There are promising suspects that take place elsewhere, like Anna Karenina, and Les Miserables. There will be fantasy and spirituality, along the lines of Tree of Life — meditations on existence, like Cloud Atlas and Life of Pi.
Either way, we are only a couple of months away from seeing what our likely Best Picture will be. You have to go back to 2004 to find a Best Picture winner that either didn’t open early in the year, hadn’t screened at Cannes, Telluride or Toronto. That film was Million Dollar Baby, which was ushered in late and hit the sweet spot — sentimental and emotionally sticky and not The Aviator.
But since then, with the blogosphere erupting with prognostication and critics, all of whom get to see movies early anyway, the strategy for releasing films tailor made for the Oscar race (or not) has had to improvise, adapt and overcome.
The Artist – Cannes
The King’s Speech – Telluride
The Hurt Locker – Year prior
Slumdog Millionaire – Telluride
No Country for Old Men – Cannes
The Departed – early release
Crash – early release
Million Dollar Baby – late comer
Telluride has not yet announced what films will be playing there so we can’t yet roll the dice about what film might win Best Picture.
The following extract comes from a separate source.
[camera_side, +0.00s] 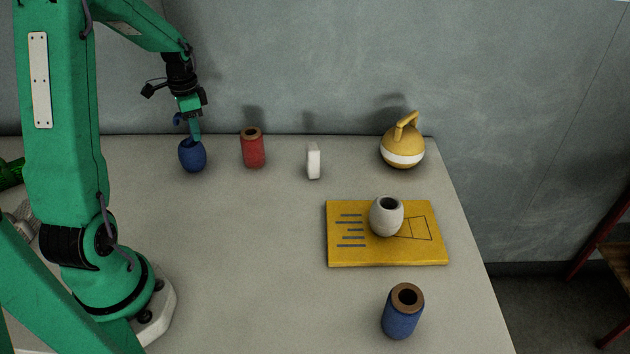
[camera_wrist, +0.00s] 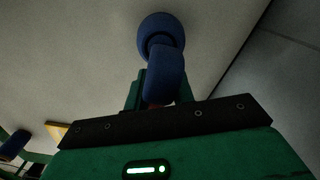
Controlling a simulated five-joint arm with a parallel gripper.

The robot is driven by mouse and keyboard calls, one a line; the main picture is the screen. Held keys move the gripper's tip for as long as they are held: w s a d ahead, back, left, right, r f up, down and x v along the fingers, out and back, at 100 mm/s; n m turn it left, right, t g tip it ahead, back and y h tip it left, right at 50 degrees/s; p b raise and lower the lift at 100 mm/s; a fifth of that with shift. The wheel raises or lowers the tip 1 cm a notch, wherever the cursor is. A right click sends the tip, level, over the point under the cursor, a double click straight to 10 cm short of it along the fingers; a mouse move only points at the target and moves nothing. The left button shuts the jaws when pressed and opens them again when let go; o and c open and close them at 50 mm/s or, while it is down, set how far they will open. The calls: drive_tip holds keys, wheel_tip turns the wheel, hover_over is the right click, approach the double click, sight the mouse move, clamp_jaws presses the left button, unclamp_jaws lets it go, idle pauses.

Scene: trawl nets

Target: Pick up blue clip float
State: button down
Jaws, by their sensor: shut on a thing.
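The blue clip float (camera_side: 192,157) is at the back left of the table in the side view, a rounded dark-blue body upright below my gripper. A small blue hook-shaped piece shows higher up, left of the jaws. My gripper (camera_side: 195,130) points down from above, shut on the float's upper part. In the wrist view the blue float (camera_wrist: 165,78) shows as a long blue piece between the jaws, with a round blue part beyond. The jaws hide part of it. I cannot tell if its base touches the table.
A red spool (camera_side: 253,149) stands right of the float, then a small white block (camera_side: 313,162) and a yellow float with a handle (camera_side: 402,147). A grey-white pot-shaped float (camera_side: 386,217) sits on a yellow board (camera_side: 345,255). A blue spool (camera_side: 402,314) stands at front right. The table's middle is clear.

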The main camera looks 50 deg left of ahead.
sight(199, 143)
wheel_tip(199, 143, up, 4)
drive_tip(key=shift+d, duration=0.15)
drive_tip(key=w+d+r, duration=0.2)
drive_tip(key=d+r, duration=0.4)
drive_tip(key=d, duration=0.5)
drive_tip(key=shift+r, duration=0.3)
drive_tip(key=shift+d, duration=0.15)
Zero Dark Thirty, Lincoln and The Master are all opening relatively soon. By our reckoning, all three could be contenders.
Is there room for a surprise like Million Dollar Baby now? Of course. It’s just a harder maneuver to pull off. There are a lot of prying eyes now. Many more than there used to be and it’s harder to hold a movie from them. But it’s possible a last-minute reveal will be our Best Picture winner but it would be an anomaly. The Globes, the PGA and the DGA all do their voting at the same time (roughly) as the Oscar voters do and thus there isn’t a lot of wiggle room. Those movies have to be seen early — after they pushed back the Oscar date they made it virtually impossible for a last minute movie to scramble a win. Million Dollar Baby being the one exception since then.
But we remain open minded for a surprise or for the Best Picture winner to present itself very soon.
The Frontrunners That Have Been Seen:
Beasts of the Southern Wild – directed by Behn Zeitlin (Fox Searchlight)
Moonrise Kingdom – directed by Wes Anderson (Focus Features)
The Dark Knight Rises – directed by Christopher Nolan (Warner Bros)
Darkhorse: The Best Exotic Marigold Hotel – directed by John Madden – Judi Dench, Maggie Smith, Bill Nighy*
Most Promising, Sight Unseen:
Les Miserables – directed by Tom Hooper, starring Hugh Jackman, Amanda Seyfried, Anne Hathaway (Universal)
Lincoln – directed by Steven Spielberg, starring Daniel Day-Lewis (Disney/Touchstone)
Zero Dark Thirty – directed by Kathryn Bigelow (Sony/Columbia)
The Master – directed by Paul Thomas Anderson (Weinstein Co)
Django Unchained – directed by Quentin Tarantino, starring Jamie Foxx, Leonardo DiCaprio, Christoph Waltz (Weinstein Co)
Anna Karenina – directed Joe Wright, with Keira Knightley, Jude Law, Kelly Macdonald, Emily Watson, Olivia Williams.(Focus Features)
Not Fade Away – directed by David Chase with James Gandolfini, Brad Garrett (Paramount Vantage)
Argo – directed by Ben Affleck (Warner Bros)
Flight – Directed by Robert Zemeckis, written by John Gatins, starring Denzel Washington, Melissa Leo (Paramount)
Life of Pi: Directed by Ang Lee (Warner Bros)
The Hobbit – directed by Peter Jackson (Warner Bros)
Cloud Atlas – Directed by Tom Tykwer, Andy Wachowski, Lana Wachowski, starring Halle Berry, Tom Hanks (Warner Bros)
Hyde Park on Hudson directed by Roger Mitchell, starring Bill Murray and Laura Linney (Focus)
Dark Horse Long Shots:
Silver Linings Playbook, directed by David O. Russell, starring Jennifer Lawrence and Bradley Cooper (Weinstein Co)
The Sessions directed by Ben Lewin – Helen Hunt, John Hawkes
Inside Llewyn Davis – directed by Joel and Ethan Coen
Gravity – directed by Alfonso Cuaron
Amour– directed by Michael Haneke
Rust & Bone – directed by Jacques Audillard
Cosmopolis – directed by David Cronenberg – Robert Pattinson*
Trouble with the Curve – directed by Robert Lorenz – Clint Eastwood, Amy Adams (Warner Bros)
The Impossible – Juan Antonio Bayona – Naomi Watts, Ewan McGregor (Summit)
Hysteria – directed by Tanya Wexler – Maggie Gyllenhaal (Sony Pictures Classics)
Won’t Back Down – directed by Daniel Barnz – Viola Davis, Maggie Gyllenhaal and Holly Hunter (Fox)
Therese Raquin – directed by Charles Stratton starring Elizabeth Olsen, Jessica Lange
*Seen, at Cannes or already opened to public.